Select lines where the word "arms" appears.

(Rows from a dataset)
--- START ---
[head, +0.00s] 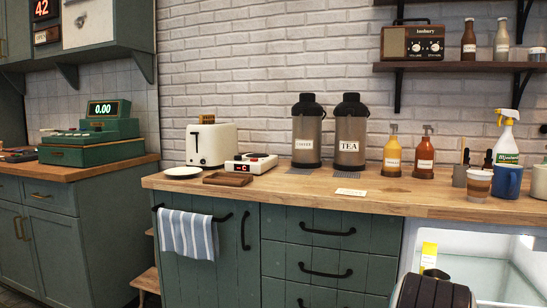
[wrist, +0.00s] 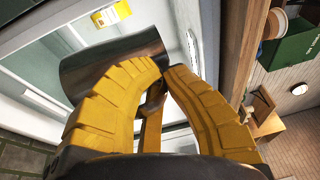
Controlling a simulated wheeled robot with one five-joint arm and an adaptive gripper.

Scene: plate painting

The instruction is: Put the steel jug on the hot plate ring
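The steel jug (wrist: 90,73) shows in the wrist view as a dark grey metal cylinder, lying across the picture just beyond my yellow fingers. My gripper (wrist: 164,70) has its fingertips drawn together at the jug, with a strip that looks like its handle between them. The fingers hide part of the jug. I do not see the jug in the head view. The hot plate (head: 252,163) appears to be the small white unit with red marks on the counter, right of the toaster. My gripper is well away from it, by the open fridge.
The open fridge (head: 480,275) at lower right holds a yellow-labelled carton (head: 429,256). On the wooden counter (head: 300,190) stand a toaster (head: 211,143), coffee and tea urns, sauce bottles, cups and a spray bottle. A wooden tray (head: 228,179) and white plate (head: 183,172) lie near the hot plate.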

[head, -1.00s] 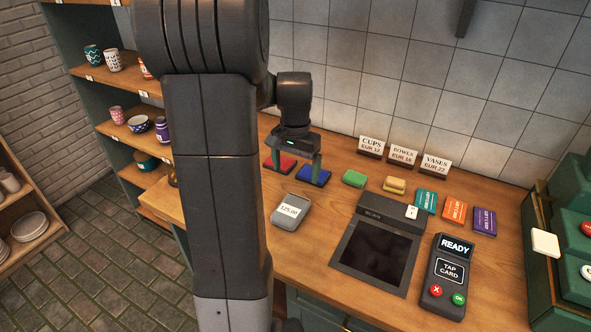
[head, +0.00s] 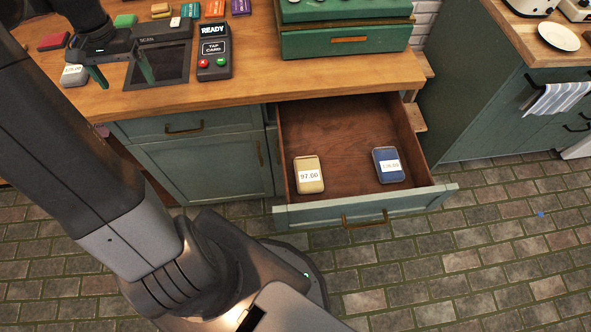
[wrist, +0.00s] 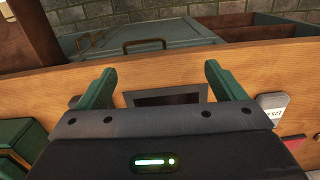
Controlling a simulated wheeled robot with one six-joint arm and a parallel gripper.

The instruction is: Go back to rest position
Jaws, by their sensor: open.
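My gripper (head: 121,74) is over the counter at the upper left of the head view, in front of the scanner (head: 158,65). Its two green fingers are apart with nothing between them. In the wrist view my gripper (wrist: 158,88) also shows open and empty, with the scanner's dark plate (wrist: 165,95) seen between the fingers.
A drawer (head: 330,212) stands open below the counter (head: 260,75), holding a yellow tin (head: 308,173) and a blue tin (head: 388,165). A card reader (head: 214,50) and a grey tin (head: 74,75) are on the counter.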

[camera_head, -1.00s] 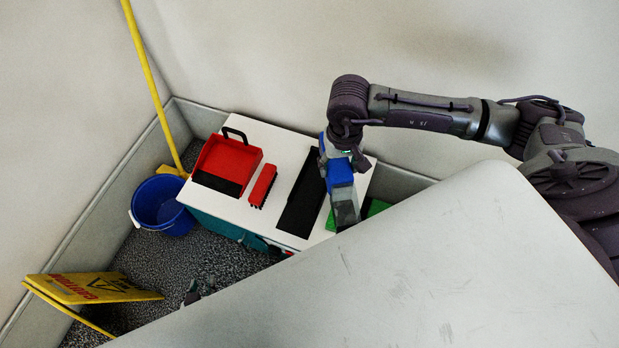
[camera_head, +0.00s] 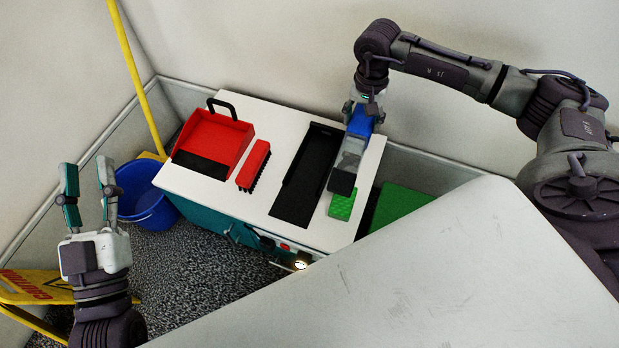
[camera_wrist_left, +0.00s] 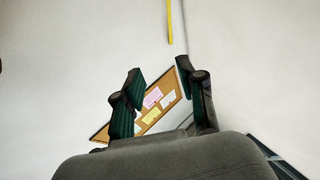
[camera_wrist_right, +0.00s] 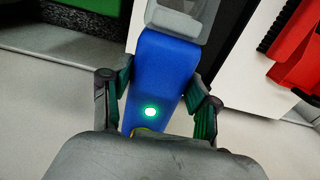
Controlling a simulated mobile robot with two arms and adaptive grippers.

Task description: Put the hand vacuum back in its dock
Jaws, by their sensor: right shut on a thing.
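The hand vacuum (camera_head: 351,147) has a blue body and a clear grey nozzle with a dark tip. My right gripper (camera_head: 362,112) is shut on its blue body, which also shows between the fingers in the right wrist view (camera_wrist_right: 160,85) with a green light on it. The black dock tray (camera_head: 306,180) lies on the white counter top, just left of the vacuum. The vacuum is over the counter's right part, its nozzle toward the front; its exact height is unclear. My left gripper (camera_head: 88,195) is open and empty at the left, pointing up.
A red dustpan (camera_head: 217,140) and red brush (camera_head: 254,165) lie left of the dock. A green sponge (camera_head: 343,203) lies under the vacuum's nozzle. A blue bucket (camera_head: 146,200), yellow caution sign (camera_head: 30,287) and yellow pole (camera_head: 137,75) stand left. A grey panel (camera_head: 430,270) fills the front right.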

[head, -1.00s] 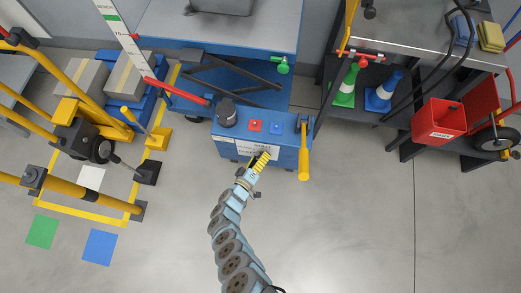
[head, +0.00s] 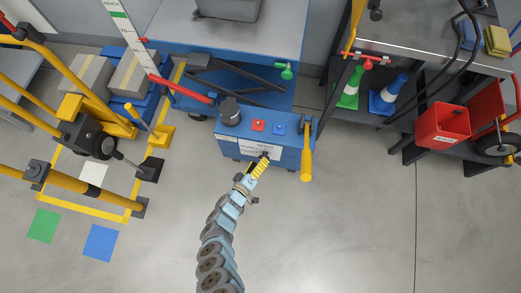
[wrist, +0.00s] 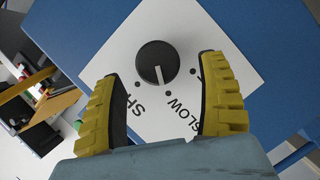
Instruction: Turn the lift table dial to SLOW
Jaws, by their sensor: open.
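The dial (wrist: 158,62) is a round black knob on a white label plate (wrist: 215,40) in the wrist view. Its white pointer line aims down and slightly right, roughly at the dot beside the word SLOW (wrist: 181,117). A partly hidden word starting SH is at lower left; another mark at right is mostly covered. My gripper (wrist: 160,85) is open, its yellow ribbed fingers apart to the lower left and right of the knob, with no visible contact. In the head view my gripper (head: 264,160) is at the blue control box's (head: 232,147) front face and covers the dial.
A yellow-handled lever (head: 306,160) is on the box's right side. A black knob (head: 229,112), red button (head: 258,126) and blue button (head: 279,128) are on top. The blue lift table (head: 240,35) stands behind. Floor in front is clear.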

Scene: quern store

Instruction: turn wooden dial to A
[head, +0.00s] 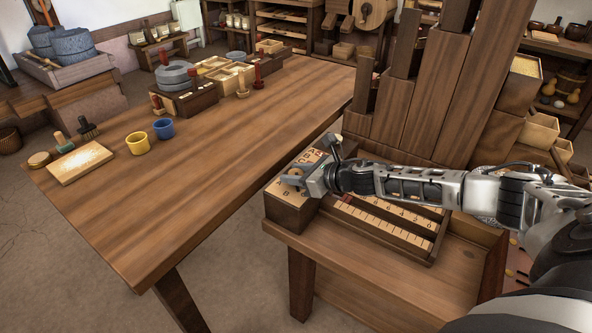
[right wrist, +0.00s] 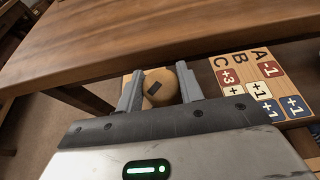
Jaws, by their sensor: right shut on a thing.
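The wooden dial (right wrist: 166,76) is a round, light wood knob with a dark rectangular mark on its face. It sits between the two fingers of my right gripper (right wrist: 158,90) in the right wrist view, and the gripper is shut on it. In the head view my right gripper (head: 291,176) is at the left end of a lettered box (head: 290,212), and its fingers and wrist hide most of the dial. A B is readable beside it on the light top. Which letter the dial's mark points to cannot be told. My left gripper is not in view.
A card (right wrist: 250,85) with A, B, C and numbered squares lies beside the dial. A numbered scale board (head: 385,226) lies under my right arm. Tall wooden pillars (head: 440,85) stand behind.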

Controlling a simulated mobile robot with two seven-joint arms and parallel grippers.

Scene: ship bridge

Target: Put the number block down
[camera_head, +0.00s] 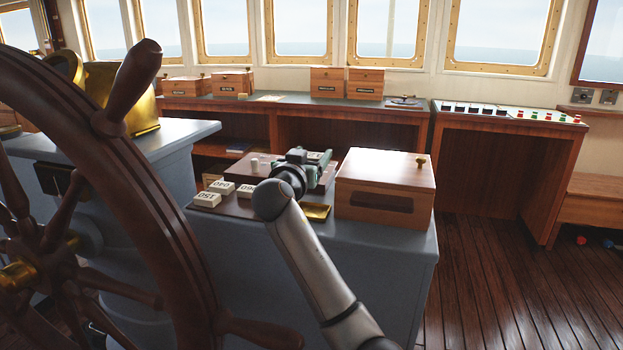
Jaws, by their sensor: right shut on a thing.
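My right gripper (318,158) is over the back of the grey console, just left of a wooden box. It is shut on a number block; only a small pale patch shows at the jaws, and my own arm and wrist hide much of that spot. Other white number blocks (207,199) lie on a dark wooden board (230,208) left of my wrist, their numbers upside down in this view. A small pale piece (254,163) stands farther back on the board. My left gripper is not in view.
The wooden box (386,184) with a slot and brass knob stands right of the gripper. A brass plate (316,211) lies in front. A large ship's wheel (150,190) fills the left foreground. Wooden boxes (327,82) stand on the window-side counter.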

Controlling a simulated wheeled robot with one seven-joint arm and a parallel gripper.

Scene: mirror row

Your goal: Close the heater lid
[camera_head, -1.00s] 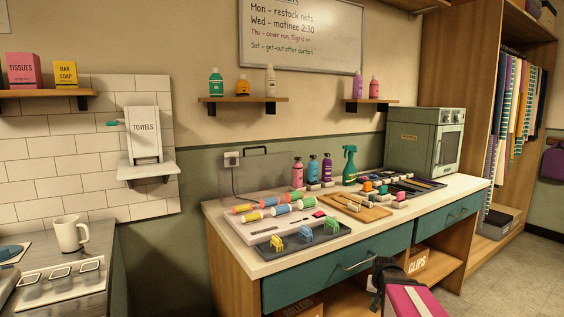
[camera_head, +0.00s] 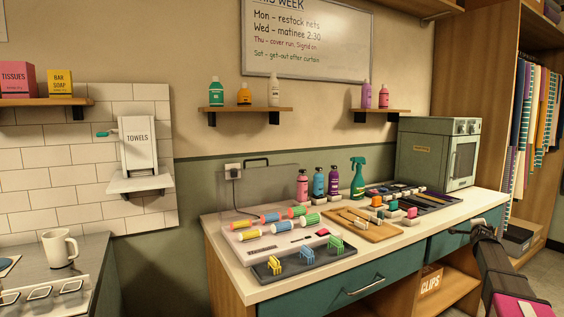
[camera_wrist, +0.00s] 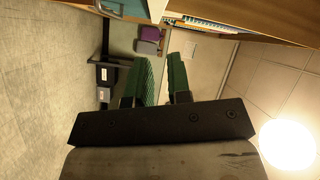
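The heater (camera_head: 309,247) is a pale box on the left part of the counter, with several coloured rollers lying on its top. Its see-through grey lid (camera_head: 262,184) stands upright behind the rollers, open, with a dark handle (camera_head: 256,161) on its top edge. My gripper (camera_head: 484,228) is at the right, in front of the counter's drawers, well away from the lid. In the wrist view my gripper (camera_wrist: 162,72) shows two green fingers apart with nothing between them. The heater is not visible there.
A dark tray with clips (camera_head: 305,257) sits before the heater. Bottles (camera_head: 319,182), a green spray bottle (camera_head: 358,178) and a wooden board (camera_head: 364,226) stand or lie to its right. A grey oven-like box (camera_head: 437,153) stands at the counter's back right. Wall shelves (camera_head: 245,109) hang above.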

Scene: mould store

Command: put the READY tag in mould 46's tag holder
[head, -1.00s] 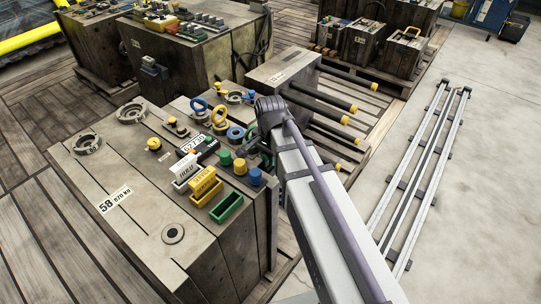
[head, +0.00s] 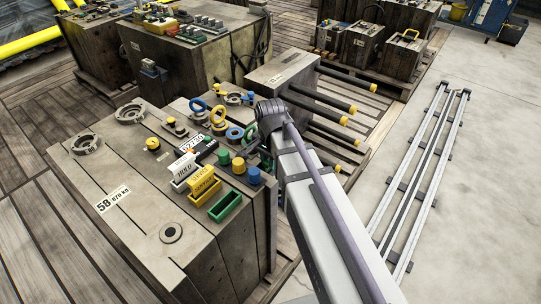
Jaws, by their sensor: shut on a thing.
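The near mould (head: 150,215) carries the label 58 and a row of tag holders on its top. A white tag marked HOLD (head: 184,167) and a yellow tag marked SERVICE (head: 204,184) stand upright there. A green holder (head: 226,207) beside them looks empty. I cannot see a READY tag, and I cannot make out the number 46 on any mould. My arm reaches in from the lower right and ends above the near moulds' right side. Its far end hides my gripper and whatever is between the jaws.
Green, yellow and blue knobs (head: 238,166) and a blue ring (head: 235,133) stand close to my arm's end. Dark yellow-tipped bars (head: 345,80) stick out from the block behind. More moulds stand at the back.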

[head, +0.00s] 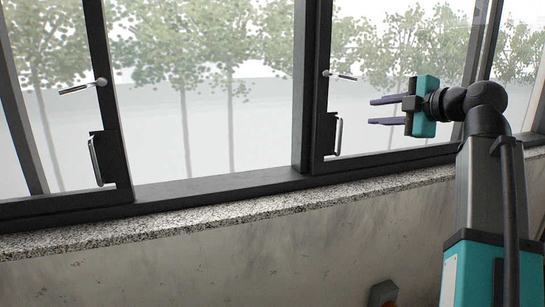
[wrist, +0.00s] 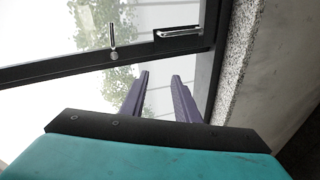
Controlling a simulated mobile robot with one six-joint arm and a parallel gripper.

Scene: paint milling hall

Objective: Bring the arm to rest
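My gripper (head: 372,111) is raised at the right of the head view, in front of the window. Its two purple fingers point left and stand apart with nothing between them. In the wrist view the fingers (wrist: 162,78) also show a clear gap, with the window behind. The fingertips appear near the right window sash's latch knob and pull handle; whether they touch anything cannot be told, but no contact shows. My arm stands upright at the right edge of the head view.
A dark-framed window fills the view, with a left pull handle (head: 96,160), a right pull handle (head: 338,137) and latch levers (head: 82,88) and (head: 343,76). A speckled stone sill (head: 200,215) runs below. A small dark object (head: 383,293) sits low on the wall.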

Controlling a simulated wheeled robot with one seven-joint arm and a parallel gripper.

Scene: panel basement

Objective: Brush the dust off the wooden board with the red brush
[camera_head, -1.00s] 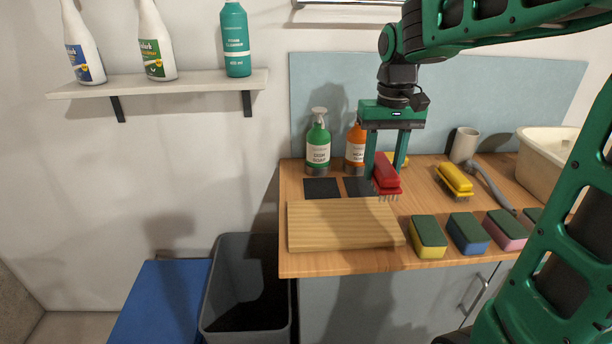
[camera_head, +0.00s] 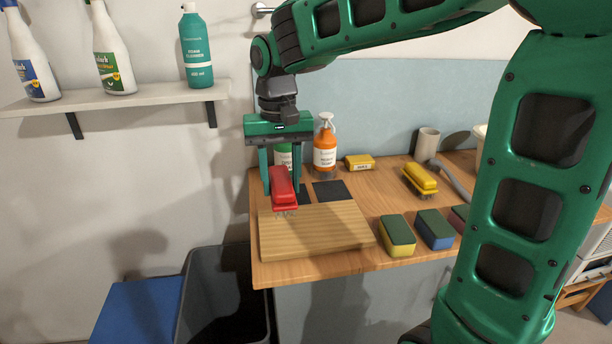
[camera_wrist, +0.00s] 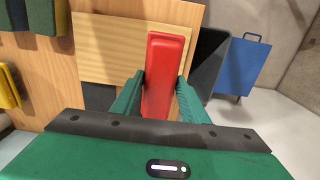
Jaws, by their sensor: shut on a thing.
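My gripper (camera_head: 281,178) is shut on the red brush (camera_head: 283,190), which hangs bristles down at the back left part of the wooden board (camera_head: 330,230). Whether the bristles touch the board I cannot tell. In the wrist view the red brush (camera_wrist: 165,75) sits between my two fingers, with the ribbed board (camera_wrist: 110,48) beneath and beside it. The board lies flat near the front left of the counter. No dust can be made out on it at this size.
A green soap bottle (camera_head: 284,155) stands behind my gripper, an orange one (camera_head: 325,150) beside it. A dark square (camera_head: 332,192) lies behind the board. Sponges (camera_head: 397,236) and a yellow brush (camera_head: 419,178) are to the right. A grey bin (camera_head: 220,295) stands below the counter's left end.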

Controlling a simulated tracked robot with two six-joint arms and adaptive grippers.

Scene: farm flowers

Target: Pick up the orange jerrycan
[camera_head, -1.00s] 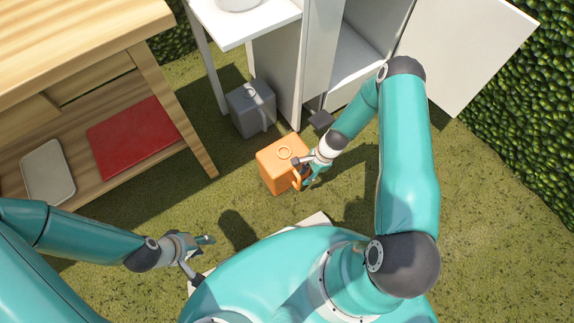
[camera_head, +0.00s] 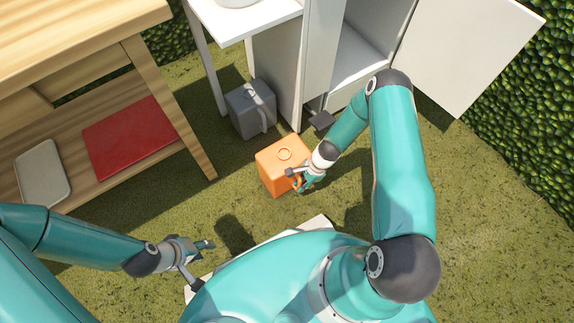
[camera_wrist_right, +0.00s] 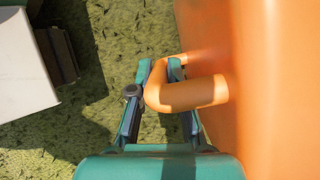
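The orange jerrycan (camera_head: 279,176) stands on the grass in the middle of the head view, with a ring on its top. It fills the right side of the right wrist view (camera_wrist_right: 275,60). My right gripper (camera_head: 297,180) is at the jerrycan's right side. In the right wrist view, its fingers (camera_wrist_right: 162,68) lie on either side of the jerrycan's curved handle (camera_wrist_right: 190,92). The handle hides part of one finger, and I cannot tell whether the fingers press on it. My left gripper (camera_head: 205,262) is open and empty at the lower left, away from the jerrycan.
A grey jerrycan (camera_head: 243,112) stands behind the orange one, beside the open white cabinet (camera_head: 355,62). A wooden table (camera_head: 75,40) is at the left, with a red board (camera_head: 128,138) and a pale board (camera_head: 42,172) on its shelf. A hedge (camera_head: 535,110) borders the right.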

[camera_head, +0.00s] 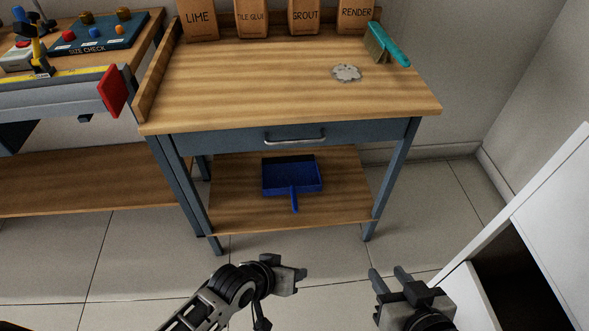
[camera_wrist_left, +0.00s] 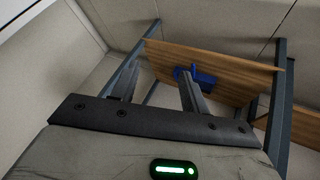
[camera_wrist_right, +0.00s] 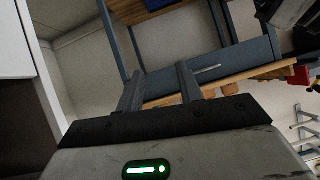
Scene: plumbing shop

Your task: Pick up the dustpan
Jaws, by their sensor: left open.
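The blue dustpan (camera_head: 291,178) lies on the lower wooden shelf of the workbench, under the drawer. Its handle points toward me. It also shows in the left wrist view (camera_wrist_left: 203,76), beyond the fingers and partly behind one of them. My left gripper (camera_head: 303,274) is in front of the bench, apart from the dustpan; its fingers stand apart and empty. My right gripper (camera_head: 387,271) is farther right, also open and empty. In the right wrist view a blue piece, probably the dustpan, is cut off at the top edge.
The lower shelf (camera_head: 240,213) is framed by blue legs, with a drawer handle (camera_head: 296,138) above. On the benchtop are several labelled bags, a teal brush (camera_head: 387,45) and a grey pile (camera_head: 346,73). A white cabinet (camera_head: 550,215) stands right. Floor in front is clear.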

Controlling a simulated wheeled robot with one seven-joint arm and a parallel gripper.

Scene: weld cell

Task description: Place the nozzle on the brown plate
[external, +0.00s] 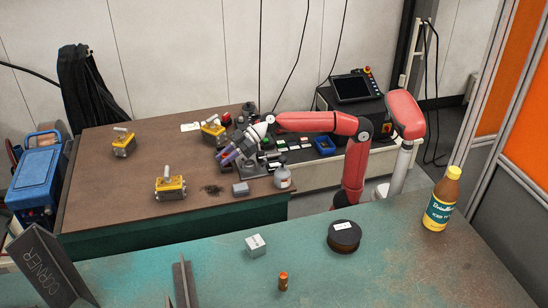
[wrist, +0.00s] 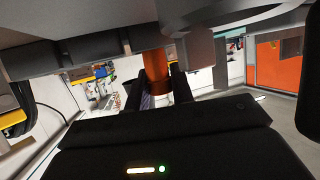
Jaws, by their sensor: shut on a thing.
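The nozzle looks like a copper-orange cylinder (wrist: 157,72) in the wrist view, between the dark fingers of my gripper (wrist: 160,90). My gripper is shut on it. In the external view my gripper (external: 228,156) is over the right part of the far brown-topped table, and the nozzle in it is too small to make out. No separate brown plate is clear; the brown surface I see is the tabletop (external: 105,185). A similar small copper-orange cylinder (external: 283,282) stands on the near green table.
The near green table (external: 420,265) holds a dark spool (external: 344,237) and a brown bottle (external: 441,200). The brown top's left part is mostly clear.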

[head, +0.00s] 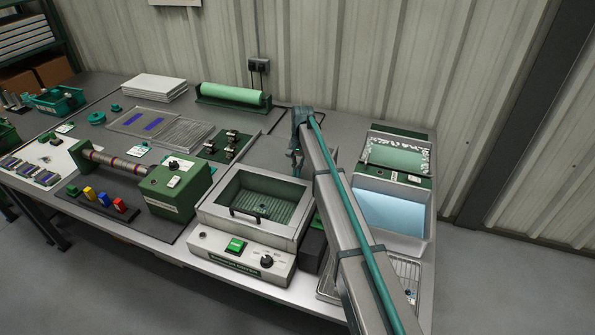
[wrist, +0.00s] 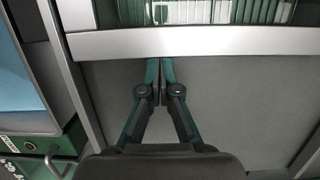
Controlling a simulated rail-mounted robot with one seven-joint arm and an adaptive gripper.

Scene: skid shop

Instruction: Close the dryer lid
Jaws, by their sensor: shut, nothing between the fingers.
--- END ---
## ANSWER TO THIS EXERCISE
Controlling a simulated mobile robot with two arms and adaptive grippers.
Controlling a simulated mobile robot with two seven-joint arms and parallel grippers.
Controlling a simulated tracked robot with two six-joint arms and adaptive grippers.

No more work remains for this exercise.